It’s practically inevitable that the culture and thinking I absorb eventually seeps into my writing. But this week offered one of the best chances for application ever.
I’m about halfway through Chuck Klosterman’s “But What If We’re Wrong?” This collection of cultural criticism applies a futuristic lens to the present day, removing our contemporary moorings from the equation and attempting to predict how later generations will see us. One big thesis is fairly depressing: most culture gets forgotten, and often what lasts cannot be appreciated in its own time. A group of people must find something in the work that its original audience was not able to see or fully grasp.
Not even thinking about the potential connection to the book, I watched 2001’s “Josie and the Pussycats” this week. For whatever reason, I have been on a bit of a late ’90s-early ’00s culture kick recently, so this felt like a natural thing to finally see. And wow, was I in for a surprise. This choice for the “F.I.L.M. of the Week” has an additional sense of urgency thanks to Klosterman’s writing. 15 years after its release, we need to start reappraising the movie and appreciating it as an eerily prescient and wickedly smart comedy.
I was eight years old when the film was released, so I can do only the most basic reconstruction of the 2001 moviegoer. But I can imagine just how easy it would be to mistake “Josie and the Pussycats” for the kind of mindless schlock it mercilessly mocks. Just read the Rotten Tomatoes critical consensus, presumptively from the theatrical release: “This live-action update of ‘Josie and the Pussycats’ offers up bubbly, fluffy fun, but the constant appearance of product placements seems rather hypocritical.”
Even in the decade or so since this film hit screens, Americans are seemingly more aware of the consumerism in which our culture is so heavily steeped. It’s hard to imagine anyone saying with a straight face nowadays that “Josie and the Pussycats” is an endorsement of this relentless corporate bludgeoning; after all, we have endured the rise of Kardashianism as well as the reality show non-commercial product spotlights that surged as traditional advertising fell.
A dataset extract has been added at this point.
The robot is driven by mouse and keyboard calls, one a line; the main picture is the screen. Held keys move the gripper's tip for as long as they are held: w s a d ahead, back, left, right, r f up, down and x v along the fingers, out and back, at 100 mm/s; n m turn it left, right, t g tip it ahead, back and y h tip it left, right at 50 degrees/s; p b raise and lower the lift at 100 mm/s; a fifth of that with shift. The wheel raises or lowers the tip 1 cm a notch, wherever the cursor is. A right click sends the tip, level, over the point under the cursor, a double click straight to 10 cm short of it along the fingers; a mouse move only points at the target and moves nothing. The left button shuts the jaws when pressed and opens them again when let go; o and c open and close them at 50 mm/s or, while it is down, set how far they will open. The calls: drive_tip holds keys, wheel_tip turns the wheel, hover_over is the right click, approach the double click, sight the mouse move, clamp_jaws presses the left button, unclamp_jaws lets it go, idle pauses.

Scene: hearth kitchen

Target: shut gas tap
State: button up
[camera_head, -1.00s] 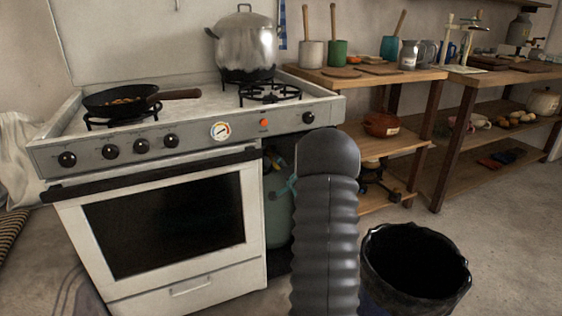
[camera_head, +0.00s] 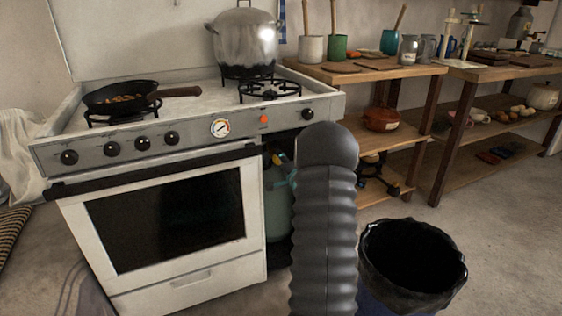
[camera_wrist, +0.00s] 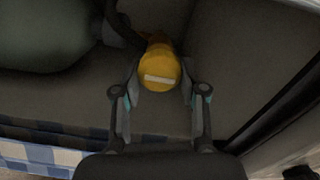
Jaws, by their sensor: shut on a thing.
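The yellow gas tap (camera_wrist: 159,70), a round knob with a pale bar across its face, sits between my fingers in the wrist view. My gripper (camera_wrist: 160,84) is shut on the tap, one finger on each side. The green gas cylinder (camera_wrist: 45,35) lies at the upper left of the wrist view. In the head view the cylinder (camera_head: 277,210) stands in the gap to the right of the oven, partly hidden by my arm. My arm hides most of the gripper there.
The white stove (camera_head: 165,220) stands left of the cylinder, with a pan (camera_head: 120,97) and a large pot (camera_head: 245,45) on top. A wooden shelf (camera_head: 375,75) is to the right. A black-lined bin (camera_head: 412,265) stands on the floor right of my arm.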

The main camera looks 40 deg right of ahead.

And need any further proof of how insidious this ideology is? Don’t forget what George W. Bush told Americans to do in the wake of 9/11, just six months after the film was released – go shopping.
Writer/director duo Harry Elfont and Deborah Kaplan wisely chose to steep their modern Josie and the Pussycats story in this culture because, after all, rock has become more an empty signifier than a vital musical movement. It is dominated and controlled more by elites and executives than the people from whom it traditionally arose. This acknowledgement of a sad reality makes the traditional “behind the music” tale more than rote repetition of a cliché; it exposes the corporate logic behind that narrative becoming a cliché. When record companies can pre-package starlets into familiar stories, it dumbs down their consumers and allows them to slip in some more subliminal messages to purchase other goods.
This kind of cynical, conspiratorial thinking might have seemed far-fetched in 2001. Sadly – or perhaps encouragingly, depending on your vantage point – it feels oddly plausible in 2016. And if you have any doubt, pay attention to the record executive Wyatt Frame, played by Alan Cumming, and his frequent fourth wall-breaking winks to the audience. It’s a look that says, “you hate this, but you know you’ll be buying Starbucks later today because of this.” There are signs for hope that our society has latched onto some of the thinking espoused by “Josie and the Pussycats.” But is it too late to reverse the cultural direction that relegated this film to the sidelines of discussion for so long?